EDITORIAL – The beginning of an open access era

By Pitt News Staff

Faculty members at Harvard University will decide Tuesday whether to make their scholarly… Faculty members at Harvard University will decide Tuesday whether to make their scholarly research free and accessible on the Internet, a development that would be a significant achievement in the open-access movement.

The proposal would change Harvard’s current practice by creating an “opt-out” system, in which papers written by faculty members in the university’s school of arts and sciences would be included in a open-access repository run by the library and available on the Internet, unless the authors specifically requested they not be.

Authors would still retain their copyrights to the material and could publish in scholarly journals, if the journals accept them, according to The New York Times.

Making scholarly articles free and accessible to the public would be the latest action taken in a trend toward opening up education to the masses, the value being, obviously, that a well-informed public is a better public. Several prominent universities, including MIT, Yale and Johns Hopkins have put syllabi and videos of lectures on the Internet, and iTunes currently operates a section called iTunes U, which posts more than 30,000 audio and video files from across the country.

Watching videos of a professor lecturing or reading the latest research on a topic aren’t replacements for a college education, and the universities posting the material know that. There’s still an enormous value in learning the material first-hand in class, getting feedback and evaluating your own knowledge through exams and writing assignments.

But the ability to access that information is a great equalizer. Putting scholarly information on the Internet promotes knowledge, whether it’s by allowing students at different educational institutions to sample another professor’s style or expertise or granting the opportunity for someone who is unable to go to college expand her knowledge.

Opponents of the Harvard proposal warn that it might have a negative impact on the journal market and that it could devalue the quality of scholarly and scientific research by allowing articles that have not gone through the rigorous process of peer review to be posted on the Internet.

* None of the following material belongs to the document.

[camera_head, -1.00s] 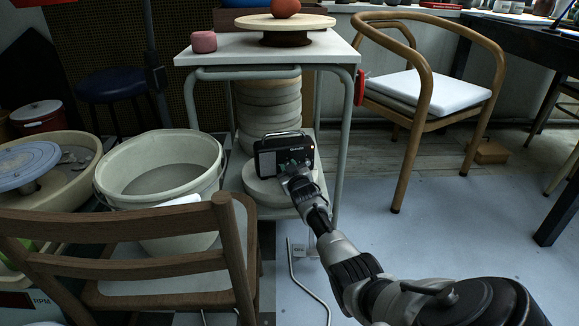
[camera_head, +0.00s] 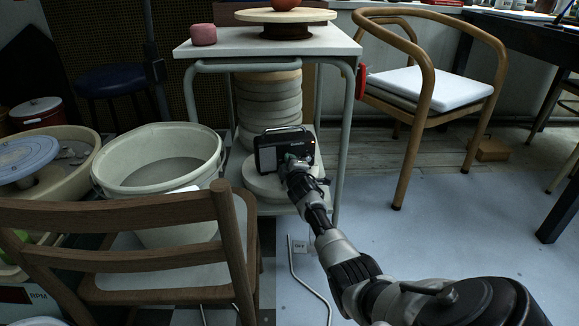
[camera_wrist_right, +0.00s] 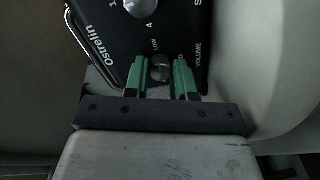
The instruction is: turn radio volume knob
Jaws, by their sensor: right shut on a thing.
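The black radio (camera_head: 268,155) with a carrying handle stands on a stack of round pale slabs on the low shelf under the white table. In the right wrist view its dark face (camera_wrist_right: 108,20) shows tilted, with printed words including VOLUME. My right gripper (camera_head: 288,160) is at the radio's front. Another knob (camera_wrist_right: 140,6) shows at the top edge. My left gripper is not in view.
The white table (camera_head: 230,45) stands above the radio, with its legs on either side. A large pale bucket (camera_head: 206,170) is to the left. A wooden chair (camera_head: 232,235) is at the front left, another chair (camera_head: 425,85) at the right.

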Scientific and scholarly journals have had a long-standing history in academia, and we doubt that simultaneously publishing the articles free on the Internet will hurt the journal market.

Most likely, the people who would access information on the Harvard website will be casual readers, not journal subscribers, who are either looking for information pertaining to their particular interest or researching for their own papers and projects.

As for devaluing the quality of research, we’d hope that a researcher would submit his article to extensive peer review before allowing it to go online, particularly when his name is attached to the paper.

Essentially, putting scholarly information on the Internet doesn’t take away or devalue education and research – it reinforces it.

By posting faculty research online for free, Harvard would be setting the pace for what we hope becomes an era of open and free access to information.